Она хотела пригласить двух офицеров-специалистов из Лондона, чтобы провести необходимую подготовку по тактике ведения партизанской войны, которую называют «бей и беги». Но Файоль и Жевольд категорически противились вмешательству британских или американских офицеров в их работу, – и, возможно, указывали на их недостатки, – поэтому Вирджиния сочла, что будет лучше отменить планы. Позже она вызвала вместо этого двух сержантов из Лондона, полагая, что их более низкое звание будет компромиссным вариантом, однако в этот раз ее неоднократные просьбы о поддержке были проигнорированы штаб-квартирой. Без поддержки с базы Вирджиния оставалась одна с сотнями неподготовленных людей, и это подвергало ее опасности. Файоль тем временем наводил справки о ее опыте – хотя, к счастью, получил ошибочную информацию, что она была подполковником (на четыре ступени выше ее реального звания). Это помогло Вирджинии удержать свое положение, но она понимала, что, если в ближайшее время не сможет организовать первую парашютную заброску припасов, ее жизнь может стать невыносимой.

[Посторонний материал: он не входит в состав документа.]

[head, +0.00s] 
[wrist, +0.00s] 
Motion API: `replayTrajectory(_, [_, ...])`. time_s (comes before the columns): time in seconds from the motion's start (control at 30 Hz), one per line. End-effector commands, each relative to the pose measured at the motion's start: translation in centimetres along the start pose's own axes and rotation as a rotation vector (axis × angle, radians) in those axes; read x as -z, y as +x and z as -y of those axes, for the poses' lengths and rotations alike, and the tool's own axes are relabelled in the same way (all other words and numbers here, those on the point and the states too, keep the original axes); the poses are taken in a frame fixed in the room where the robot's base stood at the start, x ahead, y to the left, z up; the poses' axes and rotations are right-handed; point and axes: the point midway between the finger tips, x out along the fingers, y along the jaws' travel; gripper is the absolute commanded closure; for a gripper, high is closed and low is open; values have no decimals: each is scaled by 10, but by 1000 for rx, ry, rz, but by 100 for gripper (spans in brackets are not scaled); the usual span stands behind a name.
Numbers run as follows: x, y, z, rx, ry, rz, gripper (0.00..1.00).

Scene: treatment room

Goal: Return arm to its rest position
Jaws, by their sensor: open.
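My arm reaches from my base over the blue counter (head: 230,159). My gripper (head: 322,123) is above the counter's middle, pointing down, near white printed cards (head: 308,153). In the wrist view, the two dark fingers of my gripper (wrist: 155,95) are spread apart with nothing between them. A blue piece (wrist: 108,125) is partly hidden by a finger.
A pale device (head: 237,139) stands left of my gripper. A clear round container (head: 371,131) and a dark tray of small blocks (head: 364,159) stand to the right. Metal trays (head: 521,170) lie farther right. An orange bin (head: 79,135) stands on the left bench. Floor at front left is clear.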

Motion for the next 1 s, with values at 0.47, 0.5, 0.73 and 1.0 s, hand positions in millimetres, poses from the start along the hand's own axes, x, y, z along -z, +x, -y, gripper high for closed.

По фильмам иногда может складываться впечатление, что успех в «День Д» ознаменовал конец самых ожесточенных боев; но во многих районах Франции, включая те, где работала Вирджиния, он создал новые проблемы. Оставшиеся немцы – и их французские коллаборационисты – были злы, напуганы и жестоки как никогда. Вирджинии приходилось все время менять локации, чтобы опережать «Аистов», продолжая в то же время организовывать первую заброску. Следующей остановкой была скромная ферма на холме над Ле-Шамбон, принадлежавшая двоюродной сестре Мориса Лебра по имени Лея[351]. Муж мадам Лебра сидел в заключении в Германии, так что ей приходилось справляться с работой по хозяйству и воспитанием двух маленьких детей в одиночку. Тем не менее, эта миниатюрная женщина в невзрачном цветочном фартуке не только радушно приняла Диану и вкусно ее накормила, но со временем стала еще одним незаменимым участником Сопротивления, открывая свой дом для маки и отказываясь брать за это плату. «Моя мама никогда ничего не боялась, просто была осторожна», – вспоминала ее дочь Жоржетта. Все знали, что их ждет в случае поимки. В одни из последних выходных немцы и Французская милиция устроили облаву на близлежащие фермы, чьих жителей подозревали в укрывательстве членов Сопротивления, застрелив при этом девять безоружных фермеров и бросив их тела лежать на земле. Еще одиннадцать были арестованы, а три фермы – подожжены[352].
Тем не менее Лея приняла Вирджинию «без вопросов – что угодно, лишь бы помочь». Она настаивала только на одном – что не станет прятать оружие. Жоржетта вспоминала, как мадам Лебра, внимательно наблюдая за каждым прохожим, разрешила Вирджинии пропустить антенну через окно на северной стороне дома, где прием был лучше. У Вирджинии не было электричества для питания радиоприемника, поэтому она модифицировала взятую напрокат автомобильную батарею, которую заряжал молодой Эдмон Лебра (еще один член семьи), усердно крутя педали на особым образом адаптированном велосипеде. Она сидела рядом с ним в наушниках и азбукой Морзе настукивала сообщения для приемных станций в Англии, которые сразу узнавали ее слегка хаотичный стиль передачи.